§ **Collected data**
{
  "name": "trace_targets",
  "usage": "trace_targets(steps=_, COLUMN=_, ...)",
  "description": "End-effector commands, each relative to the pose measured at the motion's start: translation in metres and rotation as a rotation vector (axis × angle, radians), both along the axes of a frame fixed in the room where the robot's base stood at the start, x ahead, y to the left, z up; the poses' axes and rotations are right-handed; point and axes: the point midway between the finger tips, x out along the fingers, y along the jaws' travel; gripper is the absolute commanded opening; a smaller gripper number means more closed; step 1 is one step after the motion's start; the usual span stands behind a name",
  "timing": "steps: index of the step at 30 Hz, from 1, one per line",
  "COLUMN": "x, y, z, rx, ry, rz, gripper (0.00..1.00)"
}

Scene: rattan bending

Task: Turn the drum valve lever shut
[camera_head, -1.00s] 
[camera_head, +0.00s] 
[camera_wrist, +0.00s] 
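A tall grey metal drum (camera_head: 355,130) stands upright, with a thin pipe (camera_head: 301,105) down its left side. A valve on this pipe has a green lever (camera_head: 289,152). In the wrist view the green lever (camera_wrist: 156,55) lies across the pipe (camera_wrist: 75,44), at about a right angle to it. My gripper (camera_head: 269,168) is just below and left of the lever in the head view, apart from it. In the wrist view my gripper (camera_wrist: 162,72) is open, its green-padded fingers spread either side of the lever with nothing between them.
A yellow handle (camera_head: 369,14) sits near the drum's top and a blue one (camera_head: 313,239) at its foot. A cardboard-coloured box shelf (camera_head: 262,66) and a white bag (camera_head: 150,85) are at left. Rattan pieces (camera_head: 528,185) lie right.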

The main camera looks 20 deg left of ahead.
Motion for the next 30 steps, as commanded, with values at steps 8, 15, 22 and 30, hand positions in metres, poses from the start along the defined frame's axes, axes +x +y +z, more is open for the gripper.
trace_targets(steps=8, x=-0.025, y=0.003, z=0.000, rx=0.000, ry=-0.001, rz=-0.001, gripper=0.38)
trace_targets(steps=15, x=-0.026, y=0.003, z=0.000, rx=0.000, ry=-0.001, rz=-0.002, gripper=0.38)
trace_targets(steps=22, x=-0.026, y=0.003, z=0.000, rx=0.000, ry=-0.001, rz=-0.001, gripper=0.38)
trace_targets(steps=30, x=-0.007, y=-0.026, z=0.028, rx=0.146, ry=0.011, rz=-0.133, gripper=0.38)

§ **What the task requires**
Your task is to print the whole listing again exactly.

§ **Written response**
{
  "name": "trace_targets",
  "usage": "trace_targets(steps=_, COLUMN=_, ...)",
  "description": "End-effector commands, each relative to the pose measured at the motion's start: translation in metres and rotation as a rotation vector (axis × angle, radians), both along the axes of a frame fixed in the room where the robot's base stood at the start, x ahead, y to the left, z up; the poses' axes and rotations are right-handed; point and axes: the point midway between the finger tips, x out along the fingers, y along the jaws' travel; gripper is the absolute commanded opening; a smaller gripper number means more closed; step 1 is one step after the motion's start; the usual span stands behind a name",
  "timing": "steps: index of the step at 30 Hz, from 1, one per line",
  "COLUMN": "x, y, z, rx, ry, rz, gripper (0.00..1.00)"
}

Scene: rattan bending

Task: Turn the drum valve lever shut
[camera_head, -1.00s] 
[camera_head, +0.00s] 
[camera_wrist, +0.00s] 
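A tall grey metal drum (camera_head: 355,130) stands upright, with a thin pipe (camera_head: 301,105) down its left side. A valve on this pipe has a green lever (camera_head: 289,152). In the wrist view the green lever (camera_wrist: 156,55) lies across the pipe (camera_wrist: 75,44), at about a right angle to it. My gripper (camera_head: 269,168) is just below and left of the lever in the head view, apart from it. In the wrist view my gripper (camera_wrist: 162,72) is open, its green-padded fingers spread either side of the lever with nothing between them.
A yellow handle (camera_head: 369,14) sits near the drum's top and a blue one (camera_head: 313,239) at its foot. A cardboard-coloured box shelf (camera_head: 262,66) and a white bag (camera_head: 150,85) are at left. Rattan pieces (camera_head: 528,185) lie right.

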The main camera looks 20 deg left of ahead.
Motion for the next 30 steps, as commanded, with values at steps 8, 15, 22 and 30, hand positions in metres, poses from the start along the defined frame's axes, axes +x +y +z, more is open for the gripper.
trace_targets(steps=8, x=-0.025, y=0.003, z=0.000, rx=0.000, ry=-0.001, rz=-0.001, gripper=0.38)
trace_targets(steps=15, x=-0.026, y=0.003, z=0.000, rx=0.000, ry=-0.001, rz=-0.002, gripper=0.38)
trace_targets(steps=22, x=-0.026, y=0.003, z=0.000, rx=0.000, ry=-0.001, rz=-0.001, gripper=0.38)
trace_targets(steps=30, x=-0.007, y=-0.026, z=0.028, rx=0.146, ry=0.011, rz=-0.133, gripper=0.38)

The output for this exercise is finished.